### Task to carry out
Repeat, exactly and in full, the lines of the listing below, but without any pictures.

####

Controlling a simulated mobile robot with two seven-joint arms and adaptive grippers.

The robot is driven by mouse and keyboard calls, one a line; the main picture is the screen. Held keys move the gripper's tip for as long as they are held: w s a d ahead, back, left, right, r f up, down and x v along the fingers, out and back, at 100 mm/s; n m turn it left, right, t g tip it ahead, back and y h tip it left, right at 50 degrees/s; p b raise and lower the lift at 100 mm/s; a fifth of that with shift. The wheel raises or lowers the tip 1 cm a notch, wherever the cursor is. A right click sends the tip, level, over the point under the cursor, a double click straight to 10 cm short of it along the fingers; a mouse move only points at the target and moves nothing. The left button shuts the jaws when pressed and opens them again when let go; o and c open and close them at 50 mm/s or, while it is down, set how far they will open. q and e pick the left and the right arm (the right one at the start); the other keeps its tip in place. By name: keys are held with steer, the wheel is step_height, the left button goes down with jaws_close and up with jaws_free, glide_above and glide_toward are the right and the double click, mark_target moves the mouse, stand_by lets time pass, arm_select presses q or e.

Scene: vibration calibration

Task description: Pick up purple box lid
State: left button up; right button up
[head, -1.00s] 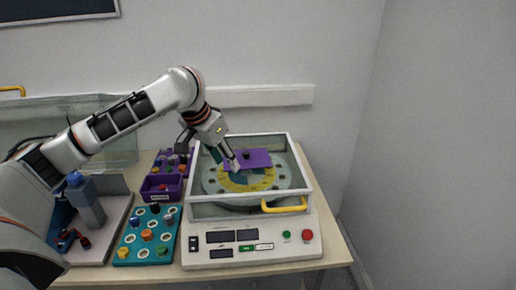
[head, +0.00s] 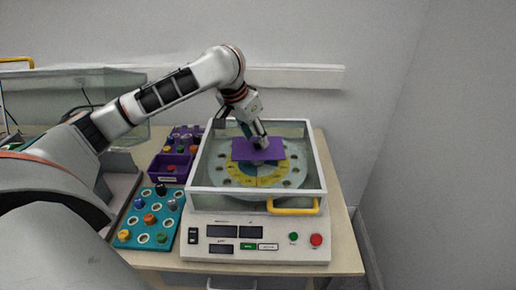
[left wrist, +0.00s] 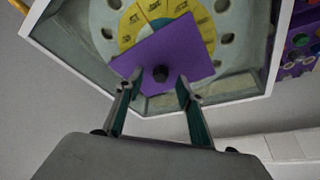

####

### Result of the exercise
Controlling a simulated mobile robot with two seven-joint arms and adaptive grippers.

The robot is driven by mouse and keyboard calls, one a line; the main picture is the screen. Held keys move the gripper's tip for as long as they are held: w s a d ahead, back, left, right, r f up, down and x v along the fingers, out and back, at 100 mm/s; n m turn it left, right, t g tip it ahead, back and y h tip it left, right at 50 degrees/s; p b raise and lower the lift at 100 mm/s; a fifth of that with shift. The wheel raises or lowers the tip 1 cm a notch, wherever the cursor is. A right click sends the tip, level, over the point under the cursor, a double click straight to 10 cm short of it along the fingers; a mouse move only points at the target and moves nothing. The left button shuts the jaws when pressed and opens them again when let go; o and c open and close them at 50 mm/s or, while it is down, set how far they will open. q and e pick the left and the right arm (the right one at the start); the other keeps its tip in place. By name: keys are held with steer, the wheel is step_height, the left button goes down with jaws_close and up with jaws_free, glide_above and glide_toward are the right and the double click, mark_target moves the mouse, stand_by lets time pass, arm_select presses q or e.

Scene: vibration calibration

Task description: Pick up purple box lid
State: left button up; right button up
[head, -1.00s] 
[head, +0.00s] 
[left wrist, +0.00s] 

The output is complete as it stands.